(Robot trajectory data)
● ● ● ●

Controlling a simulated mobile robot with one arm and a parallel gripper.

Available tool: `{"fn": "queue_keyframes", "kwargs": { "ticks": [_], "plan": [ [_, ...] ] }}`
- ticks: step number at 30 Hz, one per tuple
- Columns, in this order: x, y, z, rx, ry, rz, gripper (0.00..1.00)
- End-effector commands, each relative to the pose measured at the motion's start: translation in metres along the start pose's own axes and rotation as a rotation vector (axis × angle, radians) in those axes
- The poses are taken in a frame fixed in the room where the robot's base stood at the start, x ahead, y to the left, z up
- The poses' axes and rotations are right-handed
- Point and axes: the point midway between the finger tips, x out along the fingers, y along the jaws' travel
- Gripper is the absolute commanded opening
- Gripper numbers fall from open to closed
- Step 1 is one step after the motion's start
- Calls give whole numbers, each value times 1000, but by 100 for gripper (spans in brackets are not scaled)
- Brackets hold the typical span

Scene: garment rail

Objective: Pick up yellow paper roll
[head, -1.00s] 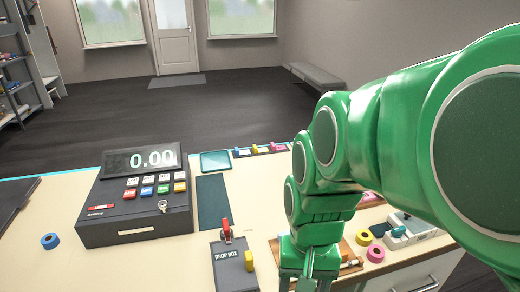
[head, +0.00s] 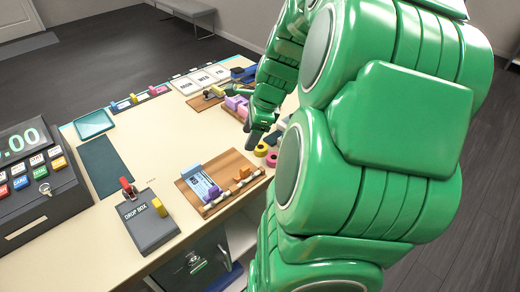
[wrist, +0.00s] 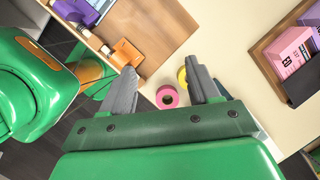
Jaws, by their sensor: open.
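The yellow paper roll (head: 261,150) lies on the cream counter near its front edge, beside a pink roll (head: 272,159). In the wrist view the yellow roll (wrist: 182,77) shows only in part, behind the right finger. The pink roll (wrist: 167,96) shows between the fingers, nearer the gripper's base. My gripper (wrist: 162,72) is open and empty, with its fingers on either side of the pink roll in the picture. In the head view my gripper (head: 254,138) is just above and beside the rolls, partly hidden by my arm.
A wooden board (head: 222,178) with a blue-and-white pack and small pieces lies left of the rolls. Another wooden tray (wrist: 264,52) holds pink and purple boxes. The drop box (head: 148,222) and cash register (head: 38,185) stand further left. The middle counter is clear.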

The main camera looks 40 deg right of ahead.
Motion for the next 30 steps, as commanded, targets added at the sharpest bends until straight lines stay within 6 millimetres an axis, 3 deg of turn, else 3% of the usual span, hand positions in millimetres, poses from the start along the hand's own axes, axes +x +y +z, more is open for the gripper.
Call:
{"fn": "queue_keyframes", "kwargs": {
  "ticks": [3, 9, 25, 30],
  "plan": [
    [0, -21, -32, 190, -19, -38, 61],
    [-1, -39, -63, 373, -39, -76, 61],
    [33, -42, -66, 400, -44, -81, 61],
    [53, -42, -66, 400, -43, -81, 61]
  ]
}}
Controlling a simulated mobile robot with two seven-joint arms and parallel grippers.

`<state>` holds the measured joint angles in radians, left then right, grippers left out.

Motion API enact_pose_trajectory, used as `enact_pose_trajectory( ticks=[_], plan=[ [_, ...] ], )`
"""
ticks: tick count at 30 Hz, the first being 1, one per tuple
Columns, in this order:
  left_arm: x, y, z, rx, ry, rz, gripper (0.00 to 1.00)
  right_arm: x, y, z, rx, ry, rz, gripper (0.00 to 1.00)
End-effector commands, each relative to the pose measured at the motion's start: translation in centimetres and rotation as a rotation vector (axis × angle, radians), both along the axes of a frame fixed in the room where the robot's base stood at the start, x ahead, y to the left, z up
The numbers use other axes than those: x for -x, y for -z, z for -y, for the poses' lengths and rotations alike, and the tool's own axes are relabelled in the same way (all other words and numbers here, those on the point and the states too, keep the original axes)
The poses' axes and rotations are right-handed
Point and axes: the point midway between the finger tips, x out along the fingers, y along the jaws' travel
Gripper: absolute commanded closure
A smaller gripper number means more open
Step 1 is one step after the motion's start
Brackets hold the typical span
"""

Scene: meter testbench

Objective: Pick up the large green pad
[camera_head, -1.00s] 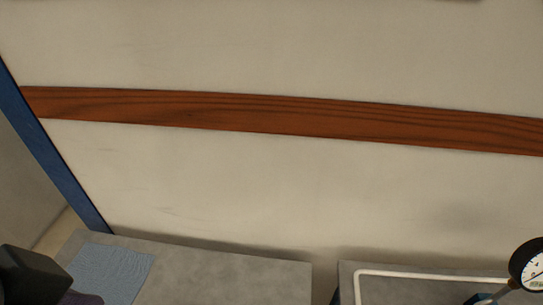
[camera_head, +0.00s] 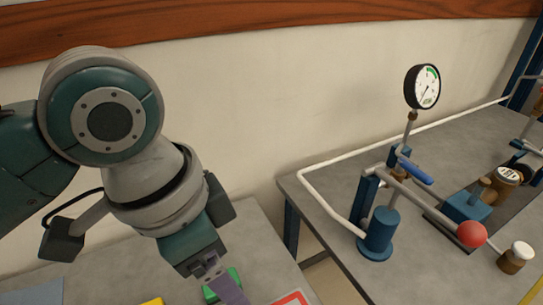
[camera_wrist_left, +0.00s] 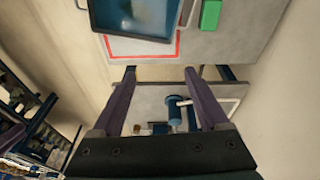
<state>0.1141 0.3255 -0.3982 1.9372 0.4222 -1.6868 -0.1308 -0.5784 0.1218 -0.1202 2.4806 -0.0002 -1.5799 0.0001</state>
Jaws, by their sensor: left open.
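A green block-like pad (camera_head: 210,293) lies on the grey table near the bottom of the head view, partly hidden behind a finger of my left gripper (camera_head: 228,286). A green block also shows in the left wrist view (camera_wrist_left: 210,15), at the top edge, right of a tray. My left gripper (camera_wrist_left: 160,72) is open, with its two purple fingers apart and nothing between them. In the head view it points down over the table, close to the pad; I cannot tell whether it touches. My right gripper is not in view.
A dark tray (camera_wrist_left: 135,37) sits on a red-bordered area (camera_wrist_left: 113,47). A yellow item (camera_head: 152,301) and a blue-grey cloth-like sheet (camera_head: 35,293) lie on the left table.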

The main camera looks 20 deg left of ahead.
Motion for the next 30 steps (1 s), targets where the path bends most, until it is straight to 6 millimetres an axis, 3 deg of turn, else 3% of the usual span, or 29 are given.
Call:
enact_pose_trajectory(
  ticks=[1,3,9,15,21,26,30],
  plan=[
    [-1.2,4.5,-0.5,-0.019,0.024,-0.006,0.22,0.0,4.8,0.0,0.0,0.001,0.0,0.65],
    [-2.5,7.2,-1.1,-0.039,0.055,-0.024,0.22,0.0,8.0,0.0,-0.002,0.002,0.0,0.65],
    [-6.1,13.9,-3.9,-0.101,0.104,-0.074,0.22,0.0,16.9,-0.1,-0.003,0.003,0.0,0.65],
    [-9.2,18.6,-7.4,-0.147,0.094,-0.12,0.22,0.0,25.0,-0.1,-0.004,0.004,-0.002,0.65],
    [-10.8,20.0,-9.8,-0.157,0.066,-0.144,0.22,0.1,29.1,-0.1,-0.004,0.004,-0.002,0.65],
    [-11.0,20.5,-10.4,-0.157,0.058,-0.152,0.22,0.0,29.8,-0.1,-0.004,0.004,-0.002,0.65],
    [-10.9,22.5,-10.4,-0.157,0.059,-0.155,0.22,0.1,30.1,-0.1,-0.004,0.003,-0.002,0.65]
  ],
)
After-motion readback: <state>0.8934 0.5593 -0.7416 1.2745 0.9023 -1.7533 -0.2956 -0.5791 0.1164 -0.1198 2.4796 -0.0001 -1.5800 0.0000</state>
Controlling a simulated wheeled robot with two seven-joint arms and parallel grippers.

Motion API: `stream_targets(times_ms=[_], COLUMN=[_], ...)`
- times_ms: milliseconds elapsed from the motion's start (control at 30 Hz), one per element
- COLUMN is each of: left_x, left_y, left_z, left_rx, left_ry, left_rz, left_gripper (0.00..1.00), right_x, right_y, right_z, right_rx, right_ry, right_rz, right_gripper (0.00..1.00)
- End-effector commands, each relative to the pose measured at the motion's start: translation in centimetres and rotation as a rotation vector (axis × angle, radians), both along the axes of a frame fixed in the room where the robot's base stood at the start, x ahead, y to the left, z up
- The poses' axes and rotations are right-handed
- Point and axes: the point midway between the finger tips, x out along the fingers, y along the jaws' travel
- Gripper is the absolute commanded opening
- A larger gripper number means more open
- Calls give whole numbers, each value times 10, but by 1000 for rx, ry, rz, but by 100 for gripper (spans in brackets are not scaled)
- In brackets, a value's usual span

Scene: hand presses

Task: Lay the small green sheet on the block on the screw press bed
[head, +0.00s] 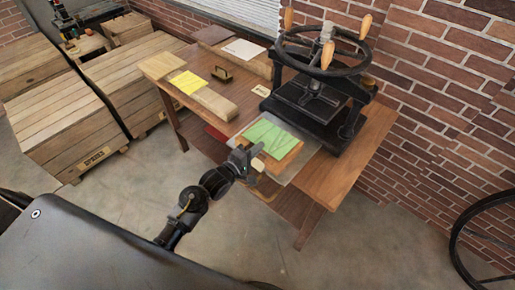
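The small green sheet (270,136) lies flat over the top of a wooden block, whose orange-brown edge (288,160) shows along the front and right. The block rests on a pale grey bed plate (306,150) that sticks out in front of the black screw press (318,105). My left gripper (258,157) is beside the near left corner of the block and sheet. Its pale fingertips look apart, with nothing seen between them. Whether a fingertip touches the block or sheet is unclear. My right gripper is not in view.
The wooden table (352,150) carries a yellow sheet (187,82) on a pale board, a brass-coloured handle piece (221,74) and a white sheet (243,49). A large handwheel (322,47) tops the press. Wooden crates (68,125) stand left; a brick wall is behind.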

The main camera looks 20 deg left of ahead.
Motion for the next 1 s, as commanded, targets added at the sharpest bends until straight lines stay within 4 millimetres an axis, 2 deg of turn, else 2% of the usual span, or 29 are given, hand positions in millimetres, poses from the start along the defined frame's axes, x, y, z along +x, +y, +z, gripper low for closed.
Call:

● ● ● ●

PROBLEM TO WORK ON: Everything from the line containing "Task: Lay the" through the last line of the entries must be repeated verbatim, except pictures.

ANSWER IN FULL:
Task: Lay the small green sheet on the block on the screw press bed
[head, +0.00s] 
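The small green sheet (270,136) lies flat over the top of a wooden block, whose orange-brown edge (288,160) shows along the front and right. The block rests on a pale grey bed plate (306,150) that sticks out in front of the black screw press (318,105). My left gripper (258,157) is beside the near left corner of the block and sheet. Its pale fingertips look apart, with nothing seen between them. Whether a fingertip touches the block or sheet is unclear. My right gripper is not in view.
The wooden table (352,150) carries a yellow sheet (187,82) on a pale board, a brass-coloured handle piece (221,74) and a white sheet (243,49). A large handwheel (322,47) tops the press. Wooden crates (68,125) stand left; a brick wall is behind.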

The main camera looks 20 deg left of ahead.
Motion for the next 1 s, as commanded, targets added at the sharpest bends until straight lines stay within 4 millimetres an axis, 2 deg of turn, else 2% of the usual span, or 29 are given, hand positions in millimetres, poses from the start along the defined frame's axes, x, y, z along +x, +y, +z, gripper low for closed.
Call:

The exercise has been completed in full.